The conference produced one of its most balanced seasons in recent memory. Seven teams reached the 20-win mark, and the standings remained tightly contested throughout the year. But instead of strengthening the league’s national standing, Dutcher believes the balance prevented teams from building the type of résumé the selection committee values.

“There wasn’t enough separation between the top,” Dutcher said. “And we had a good year. We finished alone in second place. We made the conference championship game.”

San Diego State believed its overall body of work — including a competitive record against top-tier competition — warranted serious consideration for an at-large bid.

“I think we went nine and nine or nine and ten in quad one and quad two games,” Dutcher said. “We’ve got a good team.”

Dutcher argued that the issue extends beyond one season and the margin for programs outside the sport’s major conferences is getting thinner and thinner.

“The thing we all know not being in the power four is the opportunities are shrinking,” he said. “They’re not growing.”

He also pushed back on the idea that this year’s bubble field lacked deserving teams from outside the power conferences.

“When people say the bubble’s soft and we don’t need to expand the field, we don’t need to expand the field if we keep taking mediocre power teams,” Dutcher said. “There are good mid-major teams that would play well in March that would love to go.”

According to Dutcher, those teams often end up competing directly against each other for limited opportunities rather than receiving the benefit of the doubt more commonly extended to larger conferences.

“When they say the bubble’s soft, it might be soft with power fours, but it’s not soft with mid-majors,” Dutcher said. “There are a lot of good mid-major teams.”

The result left the Mountain West with an unusual distinction: a one-bid league despite a season filled with competitive teams and multiple programs surpassing the 20-win mark. Utah State will have a tough road to March on top of just being selected. Villanova awaits them in the first round matchup. Waiting for them likely in the second round would be #1 seed Arizona Wildcats.

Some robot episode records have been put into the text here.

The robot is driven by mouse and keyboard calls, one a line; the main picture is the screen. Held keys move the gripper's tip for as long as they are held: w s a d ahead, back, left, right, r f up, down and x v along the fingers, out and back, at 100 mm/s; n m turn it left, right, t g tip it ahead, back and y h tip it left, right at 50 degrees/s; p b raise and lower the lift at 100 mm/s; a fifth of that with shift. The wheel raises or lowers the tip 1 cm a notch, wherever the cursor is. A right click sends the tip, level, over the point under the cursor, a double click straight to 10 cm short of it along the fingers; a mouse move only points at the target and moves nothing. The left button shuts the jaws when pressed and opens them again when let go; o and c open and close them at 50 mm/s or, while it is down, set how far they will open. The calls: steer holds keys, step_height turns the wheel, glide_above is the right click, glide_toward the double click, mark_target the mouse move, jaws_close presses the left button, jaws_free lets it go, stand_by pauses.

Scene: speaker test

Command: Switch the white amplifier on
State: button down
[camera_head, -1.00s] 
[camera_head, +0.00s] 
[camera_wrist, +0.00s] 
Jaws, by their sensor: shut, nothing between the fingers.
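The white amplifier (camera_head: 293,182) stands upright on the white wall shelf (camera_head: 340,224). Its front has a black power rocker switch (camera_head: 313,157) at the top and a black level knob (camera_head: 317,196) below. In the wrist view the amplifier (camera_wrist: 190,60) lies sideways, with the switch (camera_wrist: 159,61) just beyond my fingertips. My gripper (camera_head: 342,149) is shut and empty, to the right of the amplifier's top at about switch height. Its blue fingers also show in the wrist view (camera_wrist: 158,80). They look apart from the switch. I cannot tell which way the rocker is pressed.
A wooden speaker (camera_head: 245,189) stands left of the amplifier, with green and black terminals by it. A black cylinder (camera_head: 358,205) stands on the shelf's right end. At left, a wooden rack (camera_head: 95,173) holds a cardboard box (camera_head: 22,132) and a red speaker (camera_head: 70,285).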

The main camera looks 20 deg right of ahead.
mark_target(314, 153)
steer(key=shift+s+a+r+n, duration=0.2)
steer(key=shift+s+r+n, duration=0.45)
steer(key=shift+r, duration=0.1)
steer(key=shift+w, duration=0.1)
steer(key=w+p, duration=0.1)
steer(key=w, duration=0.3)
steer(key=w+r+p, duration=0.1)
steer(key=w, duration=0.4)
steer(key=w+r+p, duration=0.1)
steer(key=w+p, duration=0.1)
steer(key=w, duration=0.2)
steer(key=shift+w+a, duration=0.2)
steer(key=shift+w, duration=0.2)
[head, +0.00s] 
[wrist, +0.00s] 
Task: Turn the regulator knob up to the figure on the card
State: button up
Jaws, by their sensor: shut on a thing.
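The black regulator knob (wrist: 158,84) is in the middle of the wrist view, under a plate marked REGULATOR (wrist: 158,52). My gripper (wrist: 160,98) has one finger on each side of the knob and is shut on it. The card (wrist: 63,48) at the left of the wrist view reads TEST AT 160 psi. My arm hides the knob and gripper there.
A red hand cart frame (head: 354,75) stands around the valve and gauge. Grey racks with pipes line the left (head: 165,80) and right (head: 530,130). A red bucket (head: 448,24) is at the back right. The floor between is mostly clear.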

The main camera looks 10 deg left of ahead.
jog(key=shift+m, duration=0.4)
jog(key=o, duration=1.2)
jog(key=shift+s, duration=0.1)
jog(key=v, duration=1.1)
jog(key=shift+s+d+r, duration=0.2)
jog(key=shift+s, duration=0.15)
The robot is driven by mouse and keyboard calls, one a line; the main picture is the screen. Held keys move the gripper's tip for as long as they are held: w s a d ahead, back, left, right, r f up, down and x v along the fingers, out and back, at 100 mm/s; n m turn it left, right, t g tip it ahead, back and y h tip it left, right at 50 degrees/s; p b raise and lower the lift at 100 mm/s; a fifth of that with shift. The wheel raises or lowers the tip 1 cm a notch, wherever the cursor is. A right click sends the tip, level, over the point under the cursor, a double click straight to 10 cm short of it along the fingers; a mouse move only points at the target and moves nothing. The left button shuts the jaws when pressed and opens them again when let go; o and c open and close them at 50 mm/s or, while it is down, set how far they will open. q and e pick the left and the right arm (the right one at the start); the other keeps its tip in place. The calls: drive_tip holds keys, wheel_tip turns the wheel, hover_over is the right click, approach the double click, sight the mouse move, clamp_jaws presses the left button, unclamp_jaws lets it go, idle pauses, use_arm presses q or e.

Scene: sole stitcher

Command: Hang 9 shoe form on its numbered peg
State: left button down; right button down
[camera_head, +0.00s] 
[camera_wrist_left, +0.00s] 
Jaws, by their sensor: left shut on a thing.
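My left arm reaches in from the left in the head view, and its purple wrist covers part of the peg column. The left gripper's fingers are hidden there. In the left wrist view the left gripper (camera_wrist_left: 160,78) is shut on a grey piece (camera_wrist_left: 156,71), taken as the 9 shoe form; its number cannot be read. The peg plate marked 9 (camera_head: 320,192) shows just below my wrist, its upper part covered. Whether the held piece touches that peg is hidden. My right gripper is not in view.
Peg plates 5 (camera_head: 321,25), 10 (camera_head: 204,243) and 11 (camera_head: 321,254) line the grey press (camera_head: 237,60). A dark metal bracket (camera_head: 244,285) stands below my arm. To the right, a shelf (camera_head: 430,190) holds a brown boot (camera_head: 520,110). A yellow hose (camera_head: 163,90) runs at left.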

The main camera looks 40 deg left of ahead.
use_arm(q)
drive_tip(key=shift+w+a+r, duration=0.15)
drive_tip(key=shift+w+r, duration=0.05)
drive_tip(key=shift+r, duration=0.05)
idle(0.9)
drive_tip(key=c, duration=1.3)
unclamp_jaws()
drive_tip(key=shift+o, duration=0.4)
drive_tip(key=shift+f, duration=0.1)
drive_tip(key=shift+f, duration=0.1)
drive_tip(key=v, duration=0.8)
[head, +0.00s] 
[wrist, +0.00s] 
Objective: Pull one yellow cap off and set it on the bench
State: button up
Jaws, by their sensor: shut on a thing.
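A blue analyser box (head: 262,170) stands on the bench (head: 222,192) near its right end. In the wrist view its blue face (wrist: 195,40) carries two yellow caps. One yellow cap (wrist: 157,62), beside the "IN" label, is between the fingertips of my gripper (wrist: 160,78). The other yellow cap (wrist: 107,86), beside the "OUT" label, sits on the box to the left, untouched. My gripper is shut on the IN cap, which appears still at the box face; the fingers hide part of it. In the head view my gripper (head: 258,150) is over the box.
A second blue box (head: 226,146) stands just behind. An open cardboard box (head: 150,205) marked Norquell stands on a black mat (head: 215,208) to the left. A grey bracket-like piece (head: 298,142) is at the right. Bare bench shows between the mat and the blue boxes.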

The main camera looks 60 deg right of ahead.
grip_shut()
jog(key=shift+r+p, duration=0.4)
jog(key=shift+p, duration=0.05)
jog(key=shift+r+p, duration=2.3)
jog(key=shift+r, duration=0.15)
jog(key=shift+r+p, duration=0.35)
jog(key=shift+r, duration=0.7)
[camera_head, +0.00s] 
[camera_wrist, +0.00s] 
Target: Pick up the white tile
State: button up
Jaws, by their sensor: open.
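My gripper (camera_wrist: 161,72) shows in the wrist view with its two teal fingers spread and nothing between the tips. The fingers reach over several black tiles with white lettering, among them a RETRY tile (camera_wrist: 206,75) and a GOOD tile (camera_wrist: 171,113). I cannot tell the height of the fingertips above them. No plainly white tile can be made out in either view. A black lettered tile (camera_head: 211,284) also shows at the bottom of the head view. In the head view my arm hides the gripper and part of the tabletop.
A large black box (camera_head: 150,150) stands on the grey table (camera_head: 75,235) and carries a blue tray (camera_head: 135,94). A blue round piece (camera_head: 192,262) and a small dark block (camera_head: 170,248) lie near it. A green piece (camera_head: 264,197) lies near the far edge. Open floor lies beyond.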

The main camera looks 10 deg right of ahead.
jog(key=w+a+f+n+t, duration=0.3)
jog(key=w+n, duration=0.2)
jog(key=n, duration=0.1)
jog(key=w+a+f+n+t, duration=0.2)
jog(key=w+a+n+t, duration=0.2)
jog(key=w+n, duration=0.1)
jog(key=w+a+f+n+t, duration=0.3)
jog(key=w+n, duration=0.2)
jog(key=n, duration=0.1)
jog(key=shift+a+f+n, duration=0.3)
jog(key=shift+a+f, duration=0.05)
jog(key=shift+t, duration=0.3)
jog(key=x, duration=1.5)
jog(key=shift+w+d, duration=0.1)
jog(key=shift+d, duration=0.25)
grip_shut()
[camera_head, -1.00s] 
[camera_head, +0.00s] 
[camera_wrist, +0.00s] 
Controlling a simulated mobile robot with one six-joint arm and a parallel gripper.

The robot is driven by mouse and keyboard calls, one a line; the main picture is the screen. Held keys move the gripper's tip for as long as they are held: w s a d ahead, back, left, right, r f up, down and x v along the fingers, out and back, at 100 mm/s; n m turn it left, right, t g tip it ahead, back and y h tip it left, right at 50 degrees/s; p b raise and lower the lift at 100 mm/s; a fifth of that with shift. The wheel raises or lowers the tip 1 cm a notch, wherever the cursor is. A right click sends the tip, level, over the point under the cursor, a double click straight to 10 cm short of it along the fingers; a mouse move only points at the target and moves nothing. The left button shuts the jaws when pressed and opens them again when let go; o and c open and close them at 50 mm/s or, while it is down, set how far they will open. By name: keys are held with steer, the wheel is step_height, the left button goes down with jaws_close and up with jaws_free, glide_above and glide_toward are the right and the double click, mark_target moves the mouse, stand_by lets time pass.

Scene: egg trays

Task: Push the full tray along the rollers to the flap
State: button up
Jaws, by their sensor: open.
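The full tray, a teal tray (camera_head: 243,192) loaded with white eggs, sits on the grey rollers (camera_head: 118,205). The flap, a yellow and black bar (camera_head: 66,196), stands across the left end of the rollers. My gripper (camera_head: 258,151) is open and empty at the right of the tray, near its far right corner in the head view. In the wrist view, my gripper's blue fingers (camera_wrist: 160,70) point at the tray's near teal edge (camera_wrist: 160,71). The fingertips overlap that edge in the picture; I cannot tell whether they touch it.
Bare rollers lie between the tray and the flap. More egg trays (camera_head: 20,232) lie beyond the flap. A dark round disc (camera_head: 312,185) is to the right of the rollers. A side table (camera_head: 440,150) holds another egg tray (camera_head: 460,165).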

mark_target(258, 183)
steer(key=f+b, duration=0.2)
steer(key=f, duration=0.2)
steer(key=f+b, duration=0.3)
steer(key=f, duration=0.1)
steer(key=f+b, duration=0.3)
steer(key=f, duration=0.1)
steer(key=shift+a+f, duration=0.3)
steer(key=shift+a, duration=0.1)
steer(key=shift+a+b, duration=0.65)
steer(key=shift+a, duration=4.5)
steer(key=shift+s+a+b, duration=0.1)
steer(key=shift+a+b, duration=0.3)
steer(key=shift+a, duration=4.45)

For San Diego State, not making the cut ends one potential path, but may create for Dutcher & staff a chance to really address the programs shortcomings with a bigger picture perspective.

Heading into the Pac-12 next season will raise the profile of the program next season no doubt. Will it be enough to claim being in a good enough conference to earn a spot next year? That’s the plan.

“We are one of those good teams,” Dutcher said.